Sementara itu Menpar Arief Yahya usai membuka Rakornas pada hari pertama (Rabu,2/09) menjelaskan, jumlah pelaku usaha mikro dan kecil di sektor pariwisata tahun ini sebanyak 6,7 juta orang dan diproyeksikan membutuhkan kredit KUR pariwisata sebesar Rp 25 triliun. Para UKM pariwisata yang bergerak di usaha homestay diproyeksikan membutuhkan dana investasi sebesar Rp 2 triliun.
Seperti diketahui dalam lima tahun ke depan atau 2019-2024 sektor pariwisata membutuhkan investasi sebesar Rp 500 triliun untuk pengembangan 10 DPP dan destinasi unggulan lainnya antara lain Mandeh (Sumatera Barat) dan Tanjung Puting (Kalteng) sebagai habitat asli orang utan yang menjadi destinasi kelas dunia.
Kebutuhan investasi tersebut terdiri dari pembiayaan pariwisata sebesar Rp 295 triliun yakni berasal dari pemerintah Rp 10 triliun dan swasta Rp 285 triliun, sedangkan investasi pariwisata senilai Rp205 triliun berasal dari pemerintah Rp170 triliun dan swasta Rp 35 triliun. Sementara itu investasi pariwisata dari pemerintah berasal dari Kementerian PUPR Rp 32,5 triliun; Kementerian Perhubungan Rp 77,3 triliun; PT Angkasa Pura I dan PT Angkasa Pura II Rp 56 triliun; Kementerian Kominfo Rp 0,05 triliun; DAK Pariwisata Rp 1 triliun; dan Kemenpar sebesar Rp 3 triliun.
Selama periode 2019 – 2024, investasi sektor pariwisata antara lain untuk membangun 120.000 kamar hotel, 15.000 restoran, 100 taman rekreasi, 100 operator diving, 100 marina, dan 100 Kawasan Ekonomi Khusus (KEK) dengan melibatkan peran serta dunia usaha, serta program pembangunan 100.000 homestay dengan melibatkan UKM pariwisata.

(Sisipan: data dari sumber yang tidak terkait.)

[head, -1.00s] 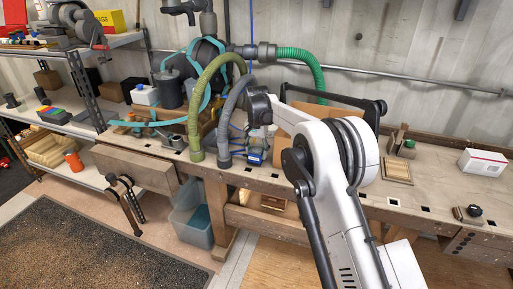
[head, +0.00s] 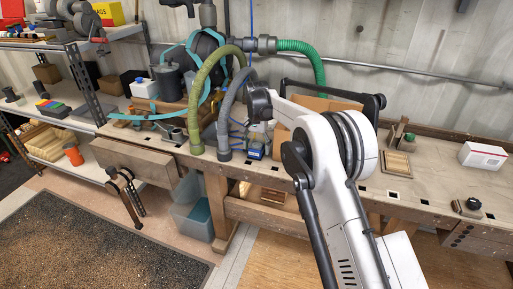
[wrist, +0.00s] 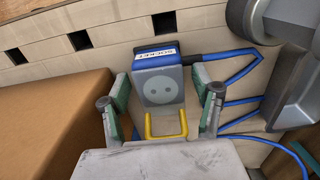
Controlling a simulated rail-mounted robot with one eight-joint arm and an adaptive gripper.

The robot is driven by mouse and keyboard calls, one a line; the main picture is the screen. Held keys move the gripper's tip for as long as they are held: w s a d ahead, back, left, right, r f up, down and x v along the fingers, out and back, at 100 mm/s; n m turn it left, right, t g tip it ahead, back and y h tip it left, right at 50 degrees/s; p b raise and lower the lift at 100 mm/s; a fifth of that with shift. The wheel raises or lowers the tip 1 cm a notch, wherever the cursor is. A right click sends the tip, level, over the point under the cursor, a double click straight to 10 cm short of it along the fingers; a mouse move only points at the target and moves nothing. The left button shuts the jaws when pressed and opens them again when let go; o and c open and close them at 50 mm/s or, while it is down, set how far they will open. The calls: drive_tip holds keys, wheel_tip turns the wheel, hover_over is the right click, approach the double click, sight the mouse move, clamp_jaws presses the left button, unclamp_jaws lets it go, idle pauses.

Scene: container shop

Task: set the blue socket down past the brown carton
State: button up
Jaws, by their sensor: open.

Pada hari kedua Rakornas Pariwisata III Tahun 2018 juga berlangsung penandatanganan MoU yang dilakukan oleh Menpar Arief Yahya dan Menkeu Sri Mulyani Indrawati, MOU Deputi Bidang Pengembangan Destinasi Paiwisata dengan LPEI, PT SMI, PT SMF, PT PII, MoU antara Kemenpar dengan Pemda Manggarai Barat, dan Kemenpar dengan KADIN Indonesia.